Execution Plans: enter image description here


Solution

  • This is a common limitation of SQL engines, not just in SQL Server, but also other database systems as well. The OR complicates the predicate enough that the execution plan selected isn't always ideal. This probably relates to the fact that only one index can be seeked into per instance of a table object at a time (for the most part), or in your specific case, your OR predicate is across two different tables, and other factors with how SQL engines are designed.

    By using a UNION clause, you now have two instances of the Bookings table referenced, which can individually be seeked on separately in the most efficient way possible. That allows the SQL Engine to pick a better execution plan to serve you query.

    This is pretty much just one of those things that are the way they are because that's just the way it is, and you need to remember the UNION clause workaround for future encounters of this kind of performance issue.


    Also, in response to your comment:

    I don't understand how the difference can affect the EP, given that the 2 different "phrasings" of the query are identical?

    A new execution plan is generated every time one doesn't exist in the plan cache for a given query, essentially. The way the Engine determines if a plan for a query is already cached is based on the exact hashing of that query statement, so even an extra space character at the end of the query can result in a new plan being generated.

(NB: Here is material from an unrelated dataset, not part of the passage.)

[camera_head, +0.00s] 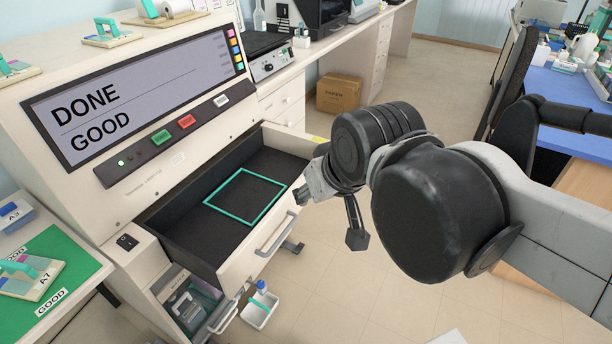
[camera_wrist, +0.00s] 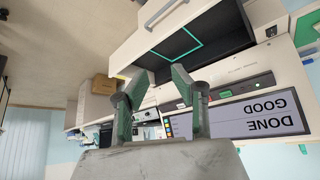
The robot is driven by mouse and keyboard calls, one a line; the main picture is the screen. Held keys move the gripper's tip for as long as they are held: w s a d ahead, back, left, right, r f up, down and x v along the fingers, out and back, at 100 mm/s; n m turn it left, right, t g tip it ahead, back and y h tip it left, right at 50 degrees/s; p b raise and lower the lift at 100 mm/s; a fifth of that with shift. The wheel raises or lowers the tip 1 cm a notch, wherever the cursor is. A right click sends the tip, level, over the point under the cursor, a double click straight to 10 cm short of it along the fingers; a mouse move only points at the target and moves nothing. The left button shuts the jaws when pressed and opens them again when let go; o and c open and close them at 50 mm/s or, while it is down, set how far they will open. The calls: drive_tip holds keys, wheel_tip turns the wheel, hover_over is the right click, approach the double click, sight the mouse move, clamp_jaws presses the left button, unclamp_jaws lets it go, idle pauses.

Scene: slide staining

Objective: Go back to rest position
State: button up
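My gripper (camera_wrist: 158,82) shows in the wrist view with its two green-padded fingers apart and nothing between them. In the head view my arm reaches in from the right, and its end is beside the front right of the open drawer (camera_head: 172,222). The drawer is dark inside, with an empty green square outline (camera_head: 245,196) on its floor. The machine's screen (camera_head: 140,95) reads "DONE" and "GOOD". The wrist view is upside down and shows the drawer (camera_wrist: 215,32) and the screen (camera_wrist: 250,115) beyond the fingers.
At the left, a holder labelled A7 (camera_head: 28,277) sits on a green mat (camera_head: 75,250) marked "GOOD". More holders stand on top of the machine. A cardboard box (camera_head: 339,93) is on the floor behind. A blue desk (camera_head: 575,95) and dark chair (camera_head: 510,75) stand at the right.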

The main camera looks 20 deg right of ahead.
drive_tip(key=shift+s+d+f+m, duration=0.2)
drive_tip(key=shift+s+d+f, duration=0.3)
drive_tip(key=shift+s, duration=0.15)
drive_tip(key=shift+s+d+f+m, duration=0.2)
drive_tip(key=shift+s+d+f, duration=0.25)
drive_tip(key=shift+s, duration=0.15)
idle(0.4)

Theoretically that plan can be different. So a different written query (despite being logically the same) can surely result in a different execution plan.

    There are other reasons a plan can change on re-generation too, such as different data and statistics of that data, in the tables referenced in the query between executions. But these reasons don't really apply to your question above.